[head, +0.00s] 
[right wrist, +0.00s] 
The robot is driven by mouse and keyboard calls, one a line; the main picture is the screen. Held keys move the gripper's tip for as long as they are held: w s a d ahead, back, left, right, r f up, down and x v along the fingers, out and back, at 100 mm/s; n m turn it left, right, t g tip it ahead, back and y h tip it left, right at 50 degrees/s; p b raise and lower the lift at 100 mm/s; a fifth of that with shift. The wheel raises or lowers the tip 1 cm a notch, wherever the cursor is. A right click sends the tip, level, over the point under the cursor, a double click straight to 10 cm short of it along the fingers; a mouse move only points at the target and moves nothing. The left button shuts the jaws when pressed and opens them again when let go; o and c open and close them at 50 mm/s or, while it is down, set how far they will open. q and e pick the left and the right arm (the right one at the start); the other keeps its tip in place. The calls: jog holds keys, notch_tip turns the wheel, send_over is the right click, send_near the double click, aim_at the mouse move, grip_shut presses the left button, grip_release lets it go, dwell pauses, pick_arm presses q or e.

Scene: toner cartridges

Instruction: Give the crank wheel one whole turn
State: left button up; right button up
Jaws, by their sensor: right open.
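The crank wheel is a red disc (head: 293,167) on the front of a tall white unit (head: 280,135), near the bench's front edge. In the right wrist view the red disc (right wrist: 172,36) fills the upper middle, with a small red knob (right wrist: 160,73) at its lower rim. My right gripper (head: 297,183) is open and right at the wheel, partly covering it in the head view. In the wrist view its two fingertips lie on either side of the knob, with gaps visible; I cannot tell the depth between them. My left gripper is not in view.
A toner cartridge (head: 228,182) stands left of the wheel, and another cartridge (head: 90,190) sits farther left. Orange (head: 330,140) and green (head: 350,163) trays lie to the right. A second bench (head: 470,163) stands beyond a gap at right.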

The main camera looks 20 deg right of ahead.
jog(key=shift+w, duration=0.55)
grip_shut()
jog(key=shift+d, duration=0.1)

------------

-- Task statement --
Extract all of the data shown above and repeat it verbatim.

-- Response for this exercise --
[head, +0.00s] 
[right wrist, +0.00s] 
The robot is driven by mouse and keyboard calls, one a line; the main picture is the screen. Held keys move the gripper's tip for as long as they are held: w s a d ahead, back, left, right, r f up, down and x v along the fingers, out and back, at 100 mm/s; n m turn it left, right, t g tip it ahead, back and y h tip it left, right at 50 degrees/s; p b raise and lower the lift at 100 mm/s; a fifth of that with shift. The wheel raises or lowers the tip 1 cm a notch, wherever the cursor is. A right click sends the tip, level, over the point under the cursor, a double click straight to 10 cm short of it along the fingers; a mouse move only points at the target and moves nothing. The left button shuts the jaws when pressed and opens them again when let go; o and c open and close them at 50 mm/s or, while it is down, set how far they will open. q and e pick the left and the right arm (the right one at the start); the other keeps its tip in place. The calls: jog holds keys, notch_tip turns the wheel, send_over is the right click, send_near the double click, aim_at the mouse move, grip_shut presses the left button, grip_release lets it go, dwell pauses, pick_arm presses q or e.

Scene: toner cartridges

Instruction: Give the crank wheel one whole turn
State: left button up; right button up
Jaws, by their sensor: right open.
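The crank wheel is a red disc (head: 293,167) on the front of a tall white unit (head: 280,135), near the bench's front edge. In the right wrist view the red disc (right wrist: 172,36) fills the upper middle, with a small red knob (right wrist: 160,73) at its lower rim. My right gripper (head: 297,183) is open and right at the wheel, partly covering it in the head view. In the wrist view its two fingertips lie on either side of the knob, with gaps visible; I cannot tell the depth between them. My left gripper is not in view.
A toner cartridge (head: 228,182) stands left of the wheel, and another cartridge (head: 90,190) sits farther left. Orange (head: 330,140) and green (head: 350,163) trays lie to the right. A second bench (head: 470,163) stands beyond a gap at right.

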The main camera looks 20 deg right of ahead.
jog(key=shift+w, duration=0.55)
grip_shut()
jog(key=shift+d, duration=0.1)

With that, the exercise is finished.